Le Président (M. Vaillancourt, Jonquière): Monsieur... D'accord?

Une Voix: Oui.

Le Président (M. Vaillancourt, Jonquière): M. le député de Richmond, vous ne voulez pas intervenir?

M. Brochu: Cela va.

Le Président (M. Vaillancourt, Jonquière): M. le député de Bourassa, je tiens à vous dire tout d'abord que je trouve original et subtile votre façon de voir les choses. Effectivement, cela aurait pu être le cas. Si je regarde la motion principale "de leurs méthodes respectives d'évaluation de la valeur", le mot "valeur" veut dire pour moi relativement à l'établissement de la valeur de... Mais cela n'implique pas nécessairement, tel que stipulé dans la motion principale, qu'il y avait des écarts considérables, de telle sorte que la motion d'amendement ne vient pas contrecarrer la motion principale. Elle vient ajouter quelque chose et elle n'est pas identique à la motion principale, de telle sorte que je la déclare recevable. (23 heures)

M. Grégoire: Pourriez-vous la relire? On n'en a pas eu de copie.

Le Président (M. Vaillancourt, Jonquière): Elle se lirait comme suit, si elle était adoptée: "Que cette commission invite les représentants des firmes Kidder, Peabody & Co. et Lazard Frères à discuter avec les membres et intervenants à cette commission de leurs méthodes respectives d'évaluation et des écarts considérables concernant la valeur de la société Asbestos Ltée le mardi 12 juin 1979 à 20 heures."

M. Grégoire: Pourrions-nous en avoir une copie?

Le Président (M. Vaillancourt, Jonquière): Oui, on va faire notre possible, M. le député de Frontenac.

M. Forget: Désirez-vous suspendre la séance en attendant la copie?

M. Bérubé: Non, quant à perdre notre temps, on va le faire en vous écoutant.

Le Président (M. Vaillancourt, Jonquière): Non? Alors, sur la motion d'amendement, M. le ministre.

M. Grégoire: J'aurais une demande de directive.

Le Président (M. Vaillancourt, Jonquière): Oui.

M. Grégoire: Est-ce qu'on pourrait demander une explication sur la motion? On dit: "... de leurs méthodes respectives d'évaluation..."; évaluation de quoi? Elle n'est peut-être pas en français compréhensible.

M. Ciaccia: Pas en italien.

Le Président (M. Vaillancourt, Jonquière): "...et des écarts considérables concernant la valeur

de la société Asbestos Ltée." On va essayer de faire photocopier l'amendement.

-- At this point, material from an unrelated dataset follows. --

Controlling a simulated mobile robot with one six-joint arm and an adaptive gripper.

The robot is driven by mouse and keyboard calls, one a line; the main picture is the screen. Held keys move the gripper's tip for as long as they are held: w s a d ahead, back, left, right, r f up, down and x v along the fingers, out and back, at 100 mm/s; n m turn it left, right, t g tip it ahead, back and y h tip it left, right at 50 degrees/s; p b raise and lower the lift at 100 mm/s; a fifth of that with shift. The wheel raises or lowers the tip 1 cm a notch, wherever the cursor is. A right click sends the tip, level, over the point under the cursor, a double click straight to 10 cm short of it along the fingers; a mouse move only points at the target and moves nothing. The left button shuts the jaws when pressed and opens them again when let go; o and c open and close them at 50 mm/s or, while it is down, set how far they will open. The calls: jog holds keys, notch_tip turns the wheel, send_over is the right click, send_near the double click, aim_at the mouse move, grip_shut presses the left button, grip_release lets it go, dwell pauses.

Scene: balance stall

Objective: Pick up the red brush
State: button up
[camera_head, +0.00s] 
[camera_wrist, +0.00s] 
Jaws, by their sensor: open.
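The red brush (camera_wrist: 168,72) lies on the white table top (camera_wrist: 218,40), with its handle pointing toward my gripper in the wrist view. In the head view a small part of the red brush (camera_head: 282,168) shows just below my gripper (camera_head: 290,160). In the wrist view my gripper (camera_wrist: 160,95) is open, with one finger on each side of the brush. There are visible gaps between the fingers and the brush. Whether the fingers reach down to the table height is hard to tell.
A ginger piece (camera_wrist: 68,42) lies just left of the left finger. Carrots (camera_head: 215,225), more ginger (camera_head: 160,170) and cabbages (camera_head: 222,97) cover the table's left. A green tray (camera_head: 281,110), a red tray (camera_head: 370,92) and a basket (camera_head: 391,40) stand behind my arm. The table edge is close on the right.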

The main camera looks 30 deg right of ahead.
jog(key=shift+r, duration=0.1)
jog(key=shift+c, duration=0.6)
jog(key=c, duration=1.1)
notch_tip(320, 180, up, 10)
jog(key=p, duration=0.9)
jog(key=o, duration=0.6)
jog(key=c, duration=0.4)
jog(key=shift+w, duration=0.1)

Vous comprendrez que, même si elle n'est pas identique, elle ajoute quelque chose à la motion principale. Ça va être très difficile d'empêcher les membres de ne pas parler de l'amendement et de ne parler que du sous-amendement, de telle sorte que je vous demanderais, à tout le moins, de rester à l'intérieur et de la motion principale et de la motion d'amendement, et de ne pas sortir de ces deux sujets.

M. le ministre.

M. Bérubé: M. le Président, c'est avec étonnement que nous prenons connaissance de cette motion d'amendement puisque, de fait, cette motion d'amendement ne change à peu près pas la motion principale, elle ne fait que l'expliciter, elle est dans la ligne de toutes les interventions que nous avons pu entendre de la part de l'Opposition au cours de la dernière heure et demie. Par conséquent, elle pouvait le présenter dès le début. Elle ne l'a pas fait. Néanmoins, vous remarquerez que le député de Saint-Laurent a bien dit que ce n'était pas son intention de retarder indûment les débats. On reconnaît bien là sa bonne foi classique et cou-tumière, d'ailleurs, à laquelle nous nous sommes habitués depuis bon nombre d'années.

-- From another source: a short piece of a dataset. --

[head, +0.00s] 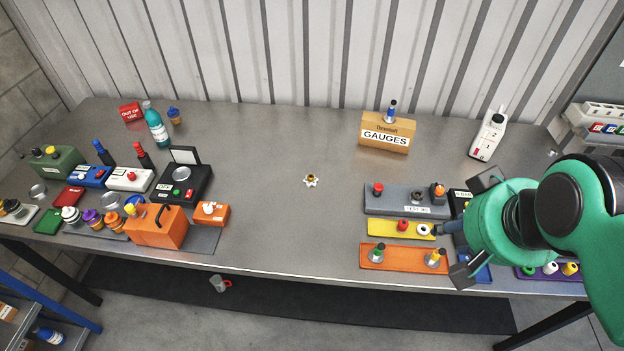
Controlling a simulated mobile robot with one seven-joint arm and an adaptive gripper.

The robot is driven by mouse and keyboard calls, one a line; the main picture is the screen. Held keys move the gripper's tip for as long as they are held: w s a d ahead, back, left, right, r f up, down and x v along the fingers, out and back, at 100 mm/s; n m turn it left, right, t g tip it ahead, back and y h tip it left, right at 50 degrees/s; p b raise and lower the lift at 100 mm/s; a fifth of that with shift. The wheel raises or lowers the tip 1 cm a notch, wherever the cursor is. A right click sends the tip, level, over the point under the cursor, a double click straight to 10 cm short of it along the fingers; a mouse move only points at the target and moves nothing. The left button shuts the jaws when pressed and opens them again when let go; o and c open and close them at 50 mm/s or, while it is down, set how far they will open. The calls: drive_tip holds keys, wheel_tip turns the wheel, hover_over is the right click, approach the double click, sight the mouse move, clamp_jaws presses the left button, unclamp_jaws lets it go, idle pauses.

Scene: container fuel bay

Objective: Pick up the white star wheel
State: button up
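The white star wheel (311,181) lies alone on the bare middle of the metal bench. It is small, with a star-shaped white rim and a yellow and dark centre. My gripper (472,229) is at the right side of the bench, above the trays there and well apart from the wheel. Its two dark fingers are spread wide and it looks open. No held thing is clear between them. My green arm and gripper hide part of the right end of the bench.
Grey (398,208), yellow (384,228) and orange (374,260) trays with small parts lie right of the wheel. A GAUGES box (376,139) stands behind it. Boxes, including an orange case (155,235), crowd the left. The bench around the wheel is clear.

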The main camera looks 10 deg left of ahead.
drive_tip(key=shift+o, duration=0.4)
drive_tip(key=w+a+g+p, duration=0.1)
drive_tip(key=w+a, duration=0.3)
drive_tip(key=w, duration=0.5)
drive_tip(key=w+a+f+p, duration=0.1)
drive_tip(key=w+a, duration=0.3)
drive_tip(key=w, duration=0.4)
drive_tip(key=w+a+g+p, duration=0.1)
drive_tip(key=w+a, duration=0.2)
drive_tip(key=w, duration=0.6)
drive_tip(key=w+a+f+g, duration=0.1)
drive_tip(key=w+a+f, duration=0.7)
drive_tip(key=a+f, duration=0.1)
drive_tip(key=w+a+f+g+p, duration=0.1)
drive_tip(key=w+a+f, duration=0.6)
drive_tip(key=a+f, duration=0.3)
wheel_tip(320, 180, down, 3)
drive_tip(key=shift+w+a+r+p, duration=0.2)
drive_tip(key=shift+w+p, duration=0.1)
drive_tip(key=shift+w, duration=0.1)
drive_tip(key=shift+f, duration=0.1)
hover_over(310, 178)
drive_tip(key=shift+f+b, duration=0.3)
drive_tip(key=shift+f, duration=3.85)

M. Forget: Vous n'aviez qu'à accepter notre proposition.

M. Ciaccia: Votez oui.

M. Bérubé: En d'autres termes, il a tout le temps eu l'intention de présenter amendement sur amendement; tantôt il va ajouter une virgule... il pourrait mettre la virgule à la bonne place dès le début, mais non, il va attendre encore cinq minutes avant de mettre la virgule de manière à pouvoir à nouveau entreprendre un débat de 20 minutes, à savoir si on doit, oui ou non, déplacer la virgule ou s'il a fait, oui ou non, une faute de français en la rédigeant. Evidemment...

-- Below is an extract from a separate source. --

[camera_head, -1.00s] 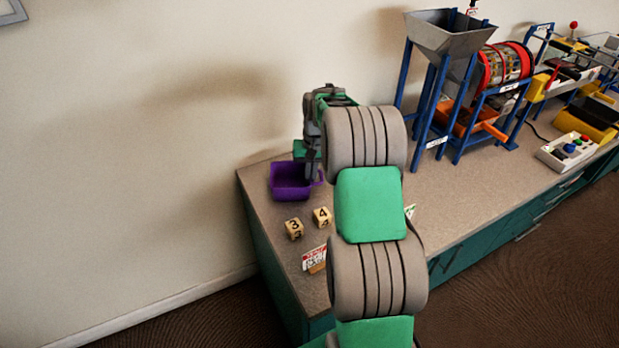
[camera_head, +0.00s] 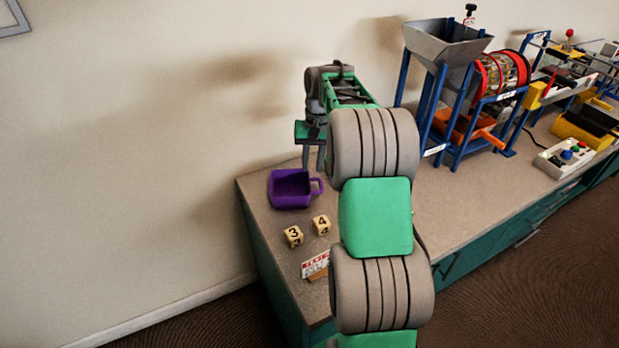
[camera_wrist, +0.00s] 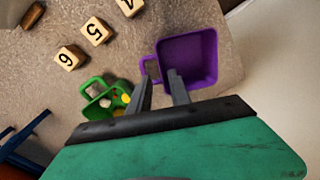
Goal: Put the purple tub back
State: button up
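The purple tub (camera_head: 290,190) stands upright on the counter near its left end, its handle pointing right. It looks empty in the wrist view (camera_wrist: 188,62), where its handle is on its left side. My gripper (camera_head: 313,168) is raised above and just behind the tub's handle, clear of it. In the wrist view my two fingers (camera_wrist: 160,84) are spread with a gap and nothing between them; one finger overlaps the tub's near edge in the picture.
Number blocks (camera_head: 293,236) and a small sign (camera_head: 315,264) lie in front of the tub. A green tub (camera_wrist: 104,98) with small pieces in it shows in the wrist view. A blue-framed hopper machine (camera_head: 440,90) stands to the right. The counter's left edge is close to the tub.

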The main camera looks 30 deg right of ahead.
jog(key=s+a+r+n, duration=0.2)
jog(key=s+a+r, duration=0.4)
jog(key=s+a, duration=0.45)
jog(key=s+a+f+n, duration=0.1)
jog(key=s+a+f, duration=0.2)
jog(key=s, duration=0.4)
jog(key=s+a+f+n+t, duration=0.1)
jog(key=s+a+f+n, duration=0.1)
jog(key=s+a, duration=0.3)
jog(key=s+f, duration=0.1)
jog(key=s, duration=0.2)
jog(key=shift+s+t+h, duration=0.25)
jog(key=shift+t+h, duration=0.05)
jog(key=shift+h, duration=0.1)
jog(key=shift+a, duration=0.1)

M. Ouellette: II y en a une!

M. Bérubé: II y a une faute de français? Bon, alors, il faudra sans doute l'amender. Néanmoins, ne l'amendons pas tout de suite, puisqu'il faut quand même permettre à l'Opposition de représenter tantôt un amendement sur le déplacement de la virgule, ce qui va lui permettre de parler 20 minutes.

Une Voix: Une erreur sur le fond. M. Ciaccia: Toujours sur le fond! M. Grégoire: Elle n'est pas française.

Le Président (M. Vaillancourt, Jonquière): A l'ordre, s'il vous plaît!

M. Bérubé: Donc, M. le Président, essentiellement, on parle de problèmes d'écarts, alors que nous affirmons qu'il nous faut discuter ici de méthodes pour décider du prix juste à payer. Voilà ce que nous devons discuter ici: A quelle méthode doit-on faire appel pour décider du montant que l'Etat doit payer pour la mine.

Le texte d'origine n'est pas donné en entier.